Although the public works expenditure side of
President-elect Obama’s stimulus package is romantic nonsense, the tax cutting
side of his proposals deserves more support in Congress than it is getting.
The President-elect is right to inject money into the
economy, and cutting taxes is more likely to put that money in the right place,
and to have a quicker effect, than most forms of government expenditure.

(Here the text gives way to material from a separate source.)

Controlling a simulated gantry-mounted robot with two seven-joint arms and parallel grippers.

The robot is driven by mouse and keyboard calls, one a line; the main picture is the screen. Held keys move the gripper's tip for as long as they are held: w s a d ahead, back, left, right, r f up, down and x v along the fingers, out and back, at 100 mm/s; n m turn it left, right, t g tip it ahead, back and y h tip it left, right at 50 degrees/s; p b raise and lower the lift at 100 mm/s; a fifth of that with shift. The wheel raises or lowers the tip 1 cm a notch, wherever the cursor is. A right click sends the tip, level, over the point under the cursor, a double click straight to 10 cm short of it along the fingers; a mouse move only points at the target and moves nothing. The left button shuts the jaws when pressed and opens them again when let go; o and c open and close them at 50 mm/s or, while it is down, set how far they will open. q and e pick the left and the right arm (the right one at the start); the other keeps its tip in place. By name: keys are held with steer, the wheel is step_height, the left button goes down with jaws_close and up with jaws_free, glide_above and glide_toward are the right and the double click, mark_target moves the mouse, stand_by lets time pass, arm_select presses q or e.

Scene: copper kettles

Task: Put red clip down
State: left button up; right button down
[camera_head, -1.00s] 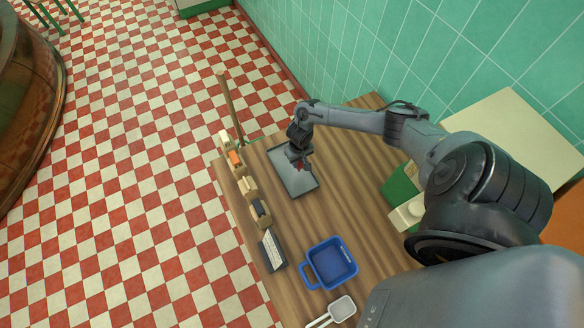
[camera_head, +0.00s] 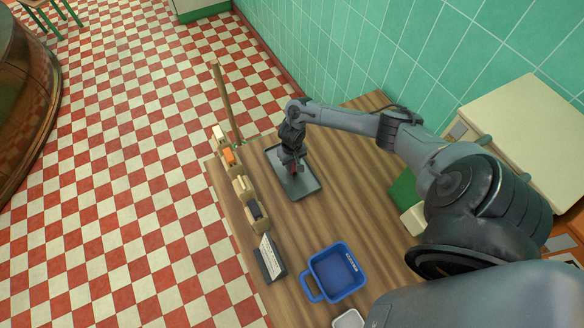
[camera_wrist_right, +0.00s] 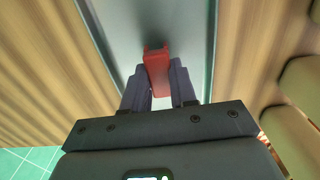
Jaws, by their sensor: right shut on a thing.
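The red clip (camera_wrist_right: 157,72) is between the fingertips of my right gripper (camera_wrist_right: 159,88) in the right wrist view, and the gripper is shut on it. In the head view my right gripper (camera_head: 293,170) points down over the grey tray (camera_head: 306,190) on the wooden table. The clip is small and mostly hidden by the gripper there. I cannot tell whether the clip touches the tray. The tray also shows behind the clip in the right wrist view (camera_wrist_right: 115,30). My left gripper is not in view.
A row of wooden holders (camera_head: 241,187) with small items runs along the table's left edge. A blue bin (camera_head: 336,271) stands towards the front, beside a black-and-white panel (camera_head: 270,258). A white scoop (camera_head: 348,319) is partly cut off at the bottom. The wooden table (camera_head: 345,180) is bare right of the tray.

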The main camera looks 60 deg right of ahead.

Moreover, although far from perfect, Mr Obama’s tax ideas
are at least preferable to the idiotic notions of Gordon Brown’s government in
the United Kingdom.
1 The Brown strategy
was basically that the government borrow more in order to fund cuts in the
Value Added Tax (VAT) on sales – in the hope that this would lead to increased
sales; this, of course, implies increased consumer, as well as government,
borrowing, despite the fact that it was excessive consumer and government
borrowing that triggered this whole crisis!
2 The Brown strategy
appears to have failed even to meet its own objective of encouraging consumer
spending – which was entirely predictable, given that the small cut in sales
tax is unlikely to have much impact on consumer choice, especially at a time when
prices are falling anyway.
3 Though tax cuts
are always welcome, this temporary change in the rate of sales tax imposed an
expensive administrative burden on business hard to justify given it is due to
be reversed in 1 year.
4 Many businesses
did not even bother to pass the cut on to consumers – possibly because they
needed it to pay for changes to their book-keeping systems (though lousy small
business accounting software must carry its share of the blame).
5 The cut was of no
use to the smallest businesses, who do not pay VAT, or to the very poorest
families, who spend the greatest proportion of their income on basics, like
food, on which VAT is not charged.
6 Mr Obama’s
proposed tax credits would give people the choice whether to spend, to save, to
invest, or reduce their debt, according to their individual needs.
7 Tax credits would
benefit everyone, but those on low incomes would be proportionately best off –
they are, incidentally, the people most likely to spend most of what they are
given immediately.
8 Tax credits are
easy to understand and swift to take effect, and they impose no additional
administrative burden.
9 Given that
existing legislative and tax burdens already make it likely that many jobs lost
in this recession will not be replaced, Brown’s increase in “national insurance
contributions” – basically a tax on jobs – is insane, but Obama’s proposed tax
credit for employers is at least a step in the right direction.
Of course, much of the good of the last proposal may be
undone if Congress passes increases in higher rate taxation and imposes
additional burdens on employers to fund healthcare. However the recession might
give Mr Obama the excuse he needs to junk some of the promises he made in the
election campaign. Indeed, he will be forced to retreat from some of them – the
question is which ones?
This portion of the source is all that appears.